MATERIAL:
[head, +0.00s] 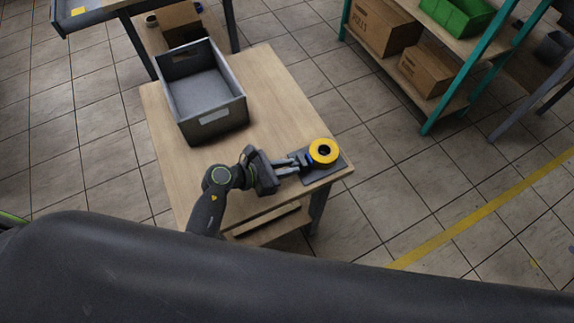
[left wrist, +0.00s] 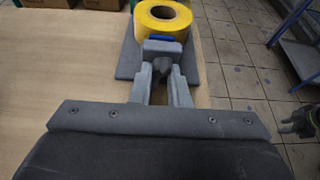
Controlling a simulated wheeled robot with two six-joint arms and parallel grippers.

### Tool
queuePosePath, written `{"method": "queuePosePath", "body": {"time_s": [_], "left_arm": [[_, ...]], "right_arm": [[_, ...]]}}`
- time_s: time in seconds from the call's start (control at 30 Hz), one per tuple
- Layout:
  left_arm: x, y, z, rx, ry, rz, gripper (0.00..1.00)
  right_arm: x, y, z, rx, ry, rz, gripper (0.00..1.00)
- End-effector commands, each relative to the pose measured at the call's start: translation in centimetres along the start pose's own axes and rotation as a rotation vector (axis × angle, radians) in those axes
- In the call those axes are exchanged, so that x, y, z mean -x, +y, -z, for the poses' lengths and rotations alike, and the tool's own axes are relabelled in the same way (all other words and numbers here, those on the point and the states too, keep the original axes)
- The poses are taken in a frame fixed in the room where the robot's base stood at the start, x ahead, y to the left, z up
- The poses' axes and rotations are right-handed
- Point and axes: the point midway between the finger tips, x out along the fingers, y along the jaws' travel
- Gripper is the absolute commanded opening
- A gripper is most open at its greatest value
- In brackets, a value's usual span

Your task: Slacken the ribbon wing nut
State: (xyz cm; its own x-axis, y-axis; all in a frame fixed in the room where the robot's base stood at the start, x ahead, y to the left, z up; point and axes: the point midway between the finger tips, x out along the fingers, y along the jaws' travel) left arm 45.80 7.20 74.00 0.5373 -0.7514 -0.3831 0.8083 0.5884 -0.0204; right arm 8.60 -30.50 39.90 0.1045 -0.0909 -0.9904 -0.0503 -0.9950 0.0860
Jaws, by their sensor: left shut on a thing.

EXERCISE BRIEF:
Every line above should be returned word for word, with the pictures left behind.

SOLUTION TO THE PROBLEM:
[head, +0.00s] 
[left wrist, +0.00s] 
Controlling a simulated wheeled robot with two six-joint arms and parallel grippers.

### Tool
queuePosePath, written `{"method": "queuePosePath", "body": {"time_s": [_], "left_arm": [[_, ...]], "right_arm": [[_, ...]]}}`
- time_s: time in seconds from the call's start (control at 30 Hz), one per tuple
- Layout:
  left_arm: x, y, z, rx, ry, rz, gripper (0.00..1.00)
  right_arm: x, y, z, rx, ry, rz, gripper (0.00..1.00)
- End-effector commands, each relative to the pose measured at the call's start: translation in centimetres along the start pose's own axes and rotation as a rotation vector (axis × angle, radians) in those axes
- In the call those axes are exchanged, so that x, y, z mean -x, +y, -z, for the poses' lengths and rotations alike, and the tool's own axes are relabelled in the same way (all other words and numbers here, those on the point and the states too, keep the original axes)
- The poses are taken in a frame fixed in the room where the robot's base stood at the start, x ahead, y to the left, z up
- The poses' axes and rotations are right-handed
- Point and axes: the point midway between the finger tips, x out along the fingers, y along the jaws' travel
- Gripper is the absolute commanded opening
- A gripper is most open at its greatest value
- In brackets, a value's usual span

Your task: Slacken the ribbon wing nut
State: (xyz cm; its own x-axis, y-axis; all in a frame fixed in the room where the robot's base stood at the start, x ahead, y to the left, z up; point and axes: the point midway between the finger tips, x out along the fingers, y along the jaws' travel) left arm 45.80 7.20 74.00 0.5373 -0.7514 -0.3831 0.8083 0.5884 -0.0204; right arm 8.60 -30.50 39.90 0.1045 -0.0909 -0.9904 -0.0503 -0.9950 0.0860
Jaws, by their sensor: left shut on a thing.

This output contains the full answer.